**Exercise directions**
Give back, unchanged, the line with "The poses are", the line with "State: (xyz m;", and every line between them, and no other line.
___ Records for the task
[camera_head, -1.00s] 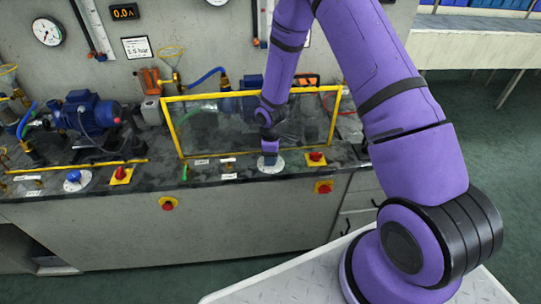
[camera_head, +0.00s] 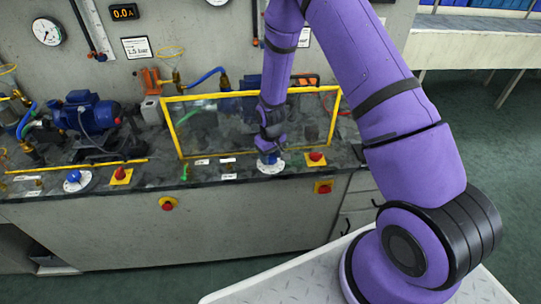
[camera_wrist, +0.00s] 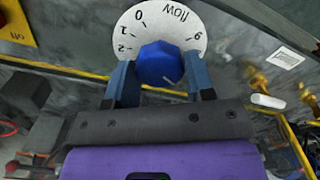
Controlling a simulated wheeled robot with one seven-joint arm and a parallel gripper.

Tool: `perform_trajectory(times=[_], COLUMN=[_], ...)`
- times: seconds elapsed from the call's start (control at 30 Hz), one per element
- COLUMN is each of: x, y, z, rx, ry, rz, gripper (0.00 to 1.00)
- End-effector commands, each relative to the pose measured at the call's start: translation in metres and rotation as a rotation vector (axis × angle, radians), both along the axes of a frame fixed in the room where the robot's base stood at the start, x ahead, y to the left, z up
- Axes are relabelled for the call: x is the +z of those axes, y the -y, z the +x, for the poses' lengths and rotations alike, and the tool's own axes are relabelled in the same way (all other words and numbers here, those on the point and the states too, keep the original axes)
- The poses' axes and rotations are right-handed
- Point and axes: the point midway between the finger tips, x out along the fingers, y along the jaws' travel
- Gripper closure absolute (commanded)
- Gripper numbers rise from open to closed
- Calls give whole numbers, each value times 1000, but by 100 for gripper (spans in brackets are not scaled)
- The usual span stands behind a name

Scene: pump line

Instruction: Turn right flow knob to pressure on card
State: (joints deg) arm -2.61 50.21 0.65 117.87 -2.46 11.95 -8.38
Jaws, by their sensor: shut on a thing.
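The right flow knob is blue and faceted, on a round white dial plate (camera_head: 271,168) on the bench top. In the wrist view the knob (camera_wrist: 159,63) sits at the middle of the dial plate (camera_wrist: 183,20), which has numbers and the word "flow". My gripper (camera_wrist: 160,72) is shut on the knob, with one blue finger on each side. In the head view my gripper (camera_head: 268,155) reaches down to the dial and hides most of the knob. The card (camera_head: 140,47) on the wall appears to read 1.5 bar.
A yellow-framed clear guard (camera_head: 215,125) stands just behind the dial. A red knob on a yellow plate (camera_head: 316,158) is close on the right. Another blue knob (camera_head: 73,176) and red knob (camera_head: 120,174) are at the left. A round gauge (camera_head: 47,31) hangs upper left.

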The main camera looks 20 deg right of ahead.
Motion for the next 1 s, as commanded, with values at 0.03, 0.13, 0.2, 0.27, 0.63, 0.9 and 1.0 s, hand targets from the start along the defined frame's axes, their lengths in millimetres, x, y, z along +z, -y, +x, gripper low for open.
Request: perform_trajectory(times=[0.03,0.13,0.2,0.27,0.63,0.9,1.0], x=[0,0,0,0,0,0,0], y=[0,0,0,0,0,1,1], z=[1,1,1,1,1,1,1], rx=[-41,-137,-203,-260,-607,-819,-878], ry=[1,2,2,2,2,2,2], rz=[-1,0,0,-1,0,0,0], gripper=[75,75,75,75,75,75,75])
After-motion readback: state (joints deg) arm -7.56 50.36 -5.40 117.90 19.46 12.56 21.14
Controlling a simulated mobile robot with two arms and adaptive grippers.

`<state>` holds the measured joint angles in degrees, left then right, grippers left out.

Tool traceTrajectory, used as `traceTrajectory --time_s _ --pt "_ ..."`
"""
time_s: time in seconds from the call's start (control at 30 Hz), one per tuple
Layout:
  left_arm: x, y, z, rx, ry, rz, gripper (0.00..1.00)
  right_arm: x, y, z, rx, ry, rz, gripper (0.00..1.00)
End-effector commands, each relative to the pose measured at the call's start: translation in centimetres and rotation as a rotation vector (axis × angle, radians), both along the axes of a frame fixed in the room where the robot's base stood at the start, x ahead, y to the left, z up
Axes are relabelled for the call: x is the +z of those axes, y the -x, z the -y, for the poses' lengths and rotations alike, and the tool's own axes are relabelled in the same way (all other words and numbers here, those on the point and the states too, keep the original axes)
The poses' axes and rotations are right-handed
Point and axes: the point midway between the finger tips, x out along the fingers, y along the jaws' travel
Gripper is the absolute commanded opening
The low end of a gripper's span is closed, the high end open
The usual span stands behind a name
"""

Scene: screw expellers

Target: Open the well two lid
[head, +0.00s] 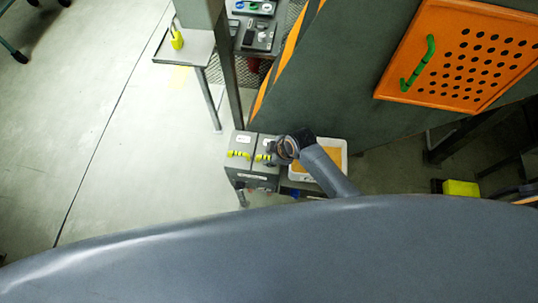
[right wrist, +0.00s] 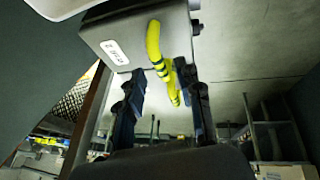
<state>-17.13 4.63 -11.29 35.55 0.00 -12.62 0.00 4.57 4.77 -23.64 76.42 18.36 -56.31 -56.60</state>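A grey box with two lids, each with a yellow-and-black handle, stands below the orange panel in the head view. The left lid (head: 239,152) looks shut. The lid beside it (head: 258,167) is partly hidden by my right gripper (head: 272,150). In the right wrist view, a grey lid (right wrist: 125,42) has a small white label, too small to read. Its curved handle (right wrist: 154,45) reaches between the two blue fingers of my right gripper (right wrist: 163,78). The fingers are apart, with a gap on each side of the handle. My left gripper is out of view.
A white tray with orange contents (head: 342,162) stands right beside the box, under my right arm. An orange perforated panel with a green handle (head: 460,55) is on the large machine. A small table (head: 182,52) stands at the upper left.

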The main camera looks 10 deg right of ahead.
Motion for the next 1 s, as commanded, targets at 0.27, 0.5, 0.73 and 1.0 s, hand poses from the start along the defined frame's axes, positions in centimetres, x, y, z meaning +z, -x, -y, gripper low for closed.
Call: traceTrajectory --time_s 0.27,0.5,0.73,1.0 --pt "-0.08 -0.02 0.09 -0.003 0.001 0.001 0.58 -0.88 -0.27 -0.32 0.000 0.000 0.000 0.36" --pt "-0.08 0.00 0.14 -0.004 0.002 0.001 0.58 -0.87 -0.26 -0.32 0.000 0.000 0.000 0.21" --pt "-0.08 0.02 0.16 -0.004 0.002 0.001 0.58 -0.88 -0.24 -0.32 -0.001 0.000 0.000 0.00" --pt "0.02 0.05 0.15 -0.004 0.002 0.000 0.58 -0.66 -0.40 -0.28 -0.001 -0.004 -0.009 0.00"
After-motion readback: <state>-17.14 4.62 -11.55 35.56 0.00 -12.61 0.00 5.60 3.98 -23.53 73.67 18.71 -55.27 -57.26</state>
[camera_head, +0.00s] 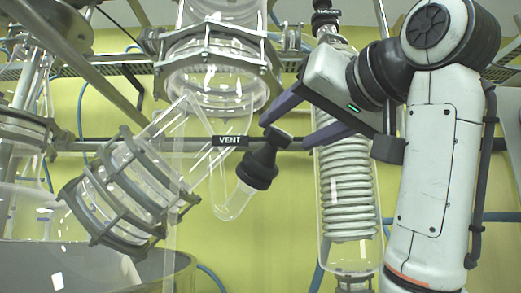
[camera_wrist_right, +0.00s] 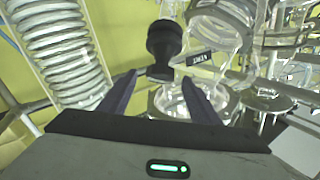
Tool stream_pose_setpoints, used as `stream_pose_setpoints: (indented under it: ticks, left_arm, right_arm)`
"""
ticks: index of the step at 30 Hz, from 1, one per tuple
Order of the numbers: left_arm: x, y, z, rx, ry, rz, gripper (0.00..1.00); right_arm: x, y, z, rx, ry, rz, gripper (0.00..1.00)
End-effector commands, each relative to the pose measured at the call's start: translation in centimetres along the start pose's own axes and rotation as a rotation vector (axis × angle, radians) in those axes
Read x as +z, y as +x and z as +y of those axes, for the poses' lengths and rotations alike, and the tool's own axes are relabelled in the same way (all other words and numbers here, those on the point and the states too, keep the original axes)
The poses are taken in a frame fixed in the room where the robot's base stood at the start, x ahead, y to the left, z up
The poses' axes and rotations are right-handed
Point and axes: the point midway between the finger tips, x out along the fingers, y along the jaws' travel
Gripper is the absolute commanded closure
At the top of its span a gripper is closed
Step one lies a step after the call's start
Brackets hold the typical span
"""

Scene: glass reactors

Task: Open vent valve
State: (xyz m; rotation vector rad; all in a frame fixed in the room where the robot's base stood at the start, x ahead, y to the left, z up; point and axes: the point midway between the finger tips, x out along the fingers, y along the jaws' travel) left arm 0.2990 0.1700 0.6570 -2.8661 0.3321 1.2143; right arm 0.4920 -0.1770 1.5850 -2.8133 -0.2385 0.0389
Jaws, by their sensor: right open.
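The vent valve has a black knob (camera_head: 260,165) on a short angled glass side tube, beside a small black label reading VENT (camera_head: 230,141). My right gripper (camera_head: 287,131) is open, with its two purple fingers reaching in from the right. The near end of the knob lies at the gap between the fingertips, with a finger to either side. In the right wrist view, the knob (camera_wrist_right: 163,45) stands just ahead of the open fingers (camera_wrist_right: 160,77). I cannot tell whether either finger touches it. My left gripper is not in view.
A coiled glass condenser (camera_head: 345,190) stands behind and below my right gripper. A clamped glass flange (camera_head: 215,70) is above the valve, and an angled clamped glass joint (camera_head: 125,190) is at left. Metal rails cross behind. Clearance around the valve is tight.

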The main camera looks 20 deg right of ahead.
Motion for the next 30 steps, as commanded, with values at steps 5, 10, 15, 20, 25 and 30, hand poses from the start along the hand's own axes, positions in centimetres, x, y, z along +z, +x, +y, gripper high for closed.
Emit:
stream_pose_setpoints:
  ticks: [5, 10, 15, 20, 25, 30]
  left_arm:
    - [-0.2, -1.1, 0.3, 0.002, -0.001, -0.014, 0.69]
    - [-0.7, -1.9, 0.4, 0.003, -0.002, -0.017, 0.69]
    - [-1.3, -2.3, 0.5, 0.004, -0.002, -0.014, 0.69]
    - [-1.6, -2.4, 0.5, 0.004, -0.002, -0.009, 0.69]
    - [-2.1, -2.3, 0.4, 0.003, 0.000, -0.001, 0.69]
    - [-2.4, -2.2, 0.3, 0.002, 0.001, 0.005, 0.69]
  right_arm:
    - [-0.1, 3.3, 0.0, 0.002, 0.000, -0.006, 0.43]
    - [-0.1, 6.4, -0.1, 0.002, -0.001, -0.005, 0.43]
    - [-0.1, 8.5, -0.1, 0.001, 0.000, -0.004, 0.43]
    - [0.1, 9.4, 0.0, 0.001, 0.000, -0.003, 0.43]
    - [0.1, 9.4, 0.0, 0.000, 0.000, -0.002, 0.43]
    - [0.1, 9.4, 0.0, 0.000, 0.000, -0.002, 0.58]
______
**Solution to this task**
The poses are taken in a frame fixed in the room where the robot's base stood at the start, x ahead, y to the left, z up
The poses' axes and rotations are right-handed
Point and axes: the point midway between the finger tips, x out along the fingers, y along the jaws' travel
Gripper is the absolute commanded closure
At the top of its span a gripper is closed
Step one lies a step after the call's start
Brackets hold the typical span
"""

Scene: glass reactors

Task: Open vent valve
State: (xyz m; rotation vector rad; all in a frame fixed in the room where the robot's base stood at the start, x ahead, y to the left, z up; point and axes: the point midway between the finger tips, x out along the fingers, y along the jaws' travel) left arm 0.2990 0.1700 0.6570 -2.8661 0.3321 1.2143; right arm 0.4920 -0.1770 1.5850 -2.8133 -0.2385 0.0389

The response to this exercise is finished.